Types of Security Exploits
In an era of biometric fingerprint or facial recognition passcodes to mobile devices like phones and tablets, physical security is an oft-forgotten consideration. For example, traditional cars come with several opening mechanisms – a radio-wave based remote that works at short distances, a physical key that triggers a mechanical mechanism from the outside, and a physical switch or toggle that triggers the same mechanism from the inside. To break in, each of these opening mechanisms can be “hacked” or exploited. If you add internet connectivity to the system, the realm of possible hacks and exploits grows exponentially.
This is especially true of smart lock systems, which introduce two new “mechanisms” to the traditional lock paradigm. Connectivity and electricity. If the network that powers a given smart lock product (usually Zigbee or Z-Wave) is compromised, or if the device itself is hacked, then a home is no longer secure. Similarly, because smart locks rely on electronic triggers to activate mechanical mechanisms, the circuit design becomes a new point of failure.
There is a fine line drawn between connected consumer products like coffee makers or thermostats, and fire/health hazards. The primary difference is how an input like electricity or gas is controlled to generate an outcome, like cooking food or warming a building. Yet, while security vulnerabilities in smart home devices are well documented, they extend beyond having a mischievous third party gain control of your appliances. They may also grant access to private information or data via connected security cam feeds, and even your local network, through unsecured WiFi credentials.

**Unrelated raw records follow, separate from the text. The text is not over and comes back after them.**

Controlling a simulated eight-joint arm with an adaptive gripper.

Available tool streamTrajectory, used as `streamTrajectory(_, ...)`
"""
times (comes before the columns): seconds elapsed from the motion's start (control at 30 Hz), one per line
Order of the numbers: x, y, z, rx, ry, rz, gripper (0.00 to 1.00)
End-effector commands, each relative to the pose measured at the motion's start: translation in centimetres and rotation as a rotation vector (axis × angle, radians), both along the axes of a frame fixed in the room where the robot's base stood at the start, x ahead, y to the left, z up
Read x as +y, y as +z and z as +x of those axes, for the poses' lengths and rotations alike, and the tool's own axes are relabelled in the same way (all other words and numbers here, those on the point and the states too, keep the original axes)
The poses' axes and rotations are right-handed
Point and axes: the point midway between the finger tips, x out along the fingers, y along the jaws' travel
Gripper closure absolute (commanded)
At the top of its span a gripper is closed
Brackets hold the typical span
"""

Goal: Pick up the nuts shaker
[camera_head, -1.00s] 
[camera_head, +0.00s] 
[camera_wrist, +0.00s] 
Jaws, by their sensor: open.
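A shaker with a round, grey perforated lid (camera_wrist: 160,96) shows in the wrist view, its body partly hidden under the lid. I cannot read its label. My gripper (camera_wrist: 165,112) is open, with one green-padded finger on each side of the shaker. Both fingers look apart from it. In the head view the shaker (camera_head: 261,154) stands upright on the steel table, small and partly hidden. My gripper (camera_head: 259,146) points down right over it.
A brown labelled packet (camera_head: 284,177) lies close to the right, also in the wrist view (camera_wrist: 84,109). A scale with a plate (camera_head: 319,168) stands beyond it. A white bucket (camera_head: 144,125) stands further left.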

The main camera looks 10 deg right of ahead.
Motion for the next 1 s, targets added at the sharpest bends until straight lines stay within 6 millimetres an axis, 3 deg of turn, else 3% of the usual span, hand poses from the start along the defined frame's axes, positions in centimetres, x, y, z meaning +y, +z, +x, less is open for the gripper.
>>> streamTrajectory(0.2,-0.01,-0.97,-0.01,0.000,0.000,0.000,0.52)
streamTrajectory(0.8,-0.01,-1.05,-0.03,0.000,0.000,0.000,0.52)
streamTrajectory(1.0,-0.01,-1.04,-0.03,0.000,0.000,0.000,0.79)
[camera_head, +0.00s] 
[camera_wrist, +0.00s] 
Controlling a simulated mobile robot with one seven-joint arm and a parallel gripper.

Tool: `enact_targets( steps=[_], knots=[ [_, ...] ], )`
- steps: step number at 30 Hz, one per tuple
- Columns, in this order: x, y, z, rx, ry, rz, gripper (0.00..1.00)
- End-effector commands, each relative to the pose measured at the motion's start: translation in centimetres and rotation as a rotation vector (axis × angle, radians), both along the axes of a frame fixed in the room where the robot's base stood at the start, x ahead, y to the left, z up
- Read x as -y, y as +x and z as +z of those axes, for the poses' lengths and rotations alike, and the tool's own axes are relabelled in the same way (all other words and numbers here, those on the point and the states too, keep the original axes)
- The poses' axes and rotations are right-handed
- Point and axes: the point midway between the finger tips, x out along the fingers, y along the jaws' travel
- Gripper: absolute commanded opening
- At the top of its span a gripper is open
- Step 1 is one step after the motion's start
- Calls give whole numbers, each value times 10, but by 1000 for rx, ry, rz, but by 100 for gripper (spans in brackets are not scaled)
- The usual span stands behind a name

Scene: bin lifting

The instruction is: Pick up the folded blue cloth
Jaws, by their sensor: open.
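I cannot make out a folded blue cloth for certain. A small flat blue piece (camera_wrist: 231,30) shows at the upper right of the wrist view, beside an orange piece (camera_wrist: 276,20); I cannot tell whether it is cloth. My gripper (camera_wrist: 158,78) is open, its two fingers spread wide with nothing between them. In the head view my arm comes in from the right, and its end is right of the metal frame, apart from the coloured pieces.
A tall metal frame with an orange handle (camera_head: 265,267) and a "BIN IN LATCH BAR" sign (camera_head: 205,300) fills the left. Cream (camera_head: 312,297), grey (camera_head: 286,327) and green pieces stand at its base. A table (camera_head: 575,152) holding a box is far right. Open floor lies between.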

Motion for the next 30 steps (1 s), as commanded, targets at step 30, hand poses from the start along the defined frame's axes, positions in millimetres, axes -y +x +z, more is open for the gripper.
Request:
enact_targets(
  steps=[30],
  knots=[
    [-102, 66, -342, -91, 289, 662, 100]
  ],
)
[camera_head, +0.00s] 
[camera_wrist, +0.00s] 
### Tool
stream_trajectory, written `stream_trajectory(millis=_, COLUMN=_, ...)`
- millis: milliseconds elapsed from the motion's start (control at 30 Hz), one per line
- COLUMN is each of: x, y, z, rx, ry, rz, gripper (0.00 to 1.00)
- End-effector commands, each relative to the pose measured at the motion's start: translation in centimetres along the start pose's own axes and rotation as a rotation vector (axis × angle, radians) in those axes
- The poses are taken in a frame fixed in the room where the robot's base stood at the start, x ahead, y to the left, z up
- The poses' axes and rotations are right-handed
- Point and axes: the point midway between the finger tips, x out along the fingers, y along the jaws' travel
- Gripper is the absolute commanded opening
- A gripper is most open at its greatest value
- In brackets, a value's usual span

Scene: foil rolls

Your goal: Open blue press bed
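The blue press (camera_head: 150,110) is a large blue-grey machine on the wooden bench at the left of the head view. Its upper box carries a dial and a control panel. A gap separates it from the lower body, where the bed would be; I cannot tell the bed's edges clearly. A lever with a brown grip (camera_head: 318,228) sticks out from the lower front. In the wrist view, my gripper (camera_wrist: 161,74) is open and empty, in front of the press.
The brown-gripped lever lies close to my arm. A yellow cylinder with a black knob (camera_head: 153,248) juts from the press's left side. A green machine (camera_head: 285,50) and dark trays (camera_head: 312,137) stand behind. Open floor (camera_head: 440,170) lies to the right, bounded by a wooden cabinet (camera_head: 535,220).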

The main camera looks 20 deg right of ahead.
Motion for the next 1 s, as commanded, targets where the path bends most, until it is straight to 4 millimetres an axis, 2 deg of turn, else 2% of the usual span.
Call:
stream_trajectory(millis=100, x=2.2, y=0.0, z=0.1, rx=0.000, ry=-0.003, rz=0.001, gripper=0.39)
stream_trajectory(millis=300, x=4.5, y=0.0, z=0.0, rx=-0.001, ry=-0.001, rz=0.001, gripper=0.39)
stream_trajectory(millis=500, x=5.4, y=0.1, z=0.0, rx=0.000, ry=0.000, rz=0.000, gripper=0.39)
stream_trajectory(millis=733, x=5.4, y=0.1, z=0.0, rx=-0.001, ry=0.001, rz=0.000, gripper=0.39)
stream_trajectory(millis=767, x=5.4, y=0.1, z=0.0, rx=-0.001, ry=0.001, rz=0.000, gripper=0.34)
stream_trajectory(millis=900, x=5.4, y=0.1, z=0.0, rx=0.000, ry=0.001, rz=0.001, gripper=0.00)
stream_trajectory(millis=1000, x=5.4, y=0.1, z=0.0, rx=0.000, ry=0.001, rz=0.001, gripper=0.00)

Although smart home technologies may offer some quality of life improvements, patching security flaws, both physical, and digital, are still works in progress. There are also solutions available, like Trend Micro’s Home Network Security device, which acts as a network management tool and IoT firewall for devices connected to your network. This directly addresses the primary (potential) point of failure at its source – the internet.
At the end of the day, the average user of smart home technologies is not likely to be hacked, however, it is still worth understanding the flaws in a system, and proactively addressing them before they become issues. Whether you buy into them or not, smart home technologies are here to stay, and with it, the importance of understanding how they work and how they might fail.